▶ YOUR TASK
Reproduce the lines of the material exactly, excluding every image.

#####

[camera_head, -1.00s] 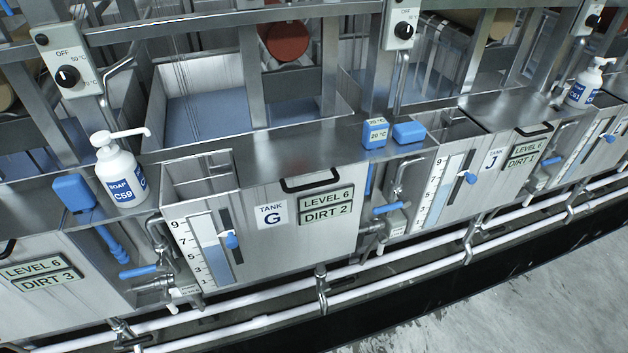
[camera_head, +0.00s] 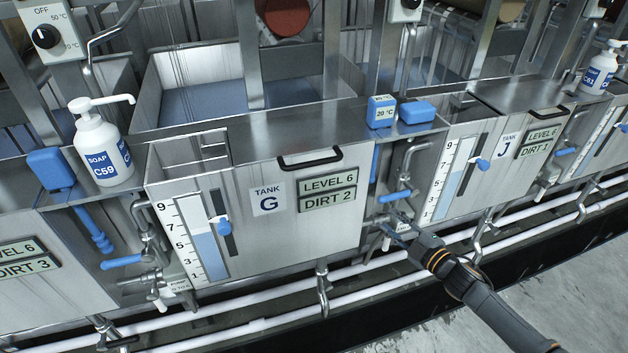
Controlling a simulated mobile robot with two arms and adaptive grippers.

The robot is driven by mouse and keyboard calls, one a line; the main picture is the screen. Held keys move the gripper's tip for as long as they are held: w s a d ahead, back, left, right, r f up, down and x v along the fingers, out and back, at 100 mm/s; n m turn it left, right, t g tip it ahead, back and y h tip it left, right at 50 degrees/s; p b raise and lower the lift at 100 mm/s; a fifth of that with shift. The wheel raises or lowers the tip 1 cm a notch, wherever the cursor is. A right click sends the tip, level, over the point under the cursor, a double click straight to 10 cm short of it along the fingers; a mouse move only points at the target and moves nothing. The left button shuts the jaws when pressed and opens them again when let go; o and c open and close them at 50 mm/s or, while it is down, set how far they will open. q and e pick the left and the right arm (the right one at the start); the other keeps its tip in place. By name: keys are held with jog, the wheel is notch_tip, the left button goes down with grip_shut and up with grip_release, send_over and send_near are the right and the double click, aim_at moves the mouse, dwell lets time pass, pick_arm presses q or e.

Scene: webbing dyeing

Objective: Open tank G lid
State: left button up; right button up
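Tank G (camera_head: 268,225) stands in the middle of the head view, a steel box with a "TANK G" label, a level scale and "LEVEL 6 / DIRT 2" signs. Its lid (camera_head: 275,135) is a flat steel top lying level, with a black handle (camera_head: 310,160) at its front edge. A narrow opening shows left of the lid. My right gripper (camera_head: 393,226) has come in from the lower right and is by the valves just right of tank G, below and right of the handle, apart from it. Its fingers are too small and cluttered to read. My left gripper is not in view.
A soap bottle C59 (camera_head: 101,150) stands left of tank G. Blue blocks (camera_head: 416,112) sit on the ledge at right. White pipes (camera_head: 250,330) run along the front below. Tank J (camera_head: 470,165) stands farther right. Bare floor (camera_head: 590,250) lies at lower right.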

#####

▶ THE REPLY
[camera_head, -1.00s] 
[camera_head, +0.00s] 
Controlling a simulated mobile robot with two arms and adaptive grippers.

The robot is driven by mouse and keyboard calls, one a line; the main picture is the screen. Held keys move the gripper's tip for as long as they are held: w s a d ahead, back, left, right, r f up, down and x v along the fingers, out and back, at 100 mm/s; n m turn it left, right, t g tip it ahead, back and y h tip it left, right at 50 degrees/s; p b raise and lower the lift at 100 mm/s; a fifth of that with shift. The wheel raises or lowers the tip 1 cm a notch, wherever the cursor is. A right click sends the tip, level, over the point under the cursor, a double click straight to 10 cm short of it along the fingers; a mouse move only points at the target and moves nothing. The left button shuts the jaws when pressed and opens them again when let go; o and c open and close them at 50 mm/s or, while it is down, set how far they will open. q and e pick the left and the right arm (the right one at the start); the other keeps its tip in place. By name: keys are held with jog, the wheel is notch_tip, the left button goes down with grip_shut and up with grip_release, send_over and send_near are the right and the double click, aim_at moves the mouse, dwell lets time pass, pick_arm presses q or e.

Scene: webbing dyeing

Objective: Open tank G lid
State: left button up; right button up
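Tank G (camera_head: 268,225) stands in the middle of the head view, a steel box with a "TANK G" label, a level scale and "LEVEL 6 / DIRT 2" signs. Its lid (camera_head: 275,135) is a flat steel top lying level, with a black handle (camera_head: 310,160) at its front edge. A narrow opening shows left of the lid. My right gripper (camera_head: 393,226) has come in from the lower right and is by the valves just right of tank G, below and right of the handle, apart from it. Its fingers are too small and cluttered to read. My left gripper is not in view.
A soap bottle C59 (camera_head: 101,150) stands left of tank G. Blue blocks (camera_head: 416,112) sit on the ledge at right. White pipes (camera_head: 250,330) run along the front below. Tank J (camera_head: 470,165) stands farther right. Bare floor (camera_head: 590,250) lies at lower right.

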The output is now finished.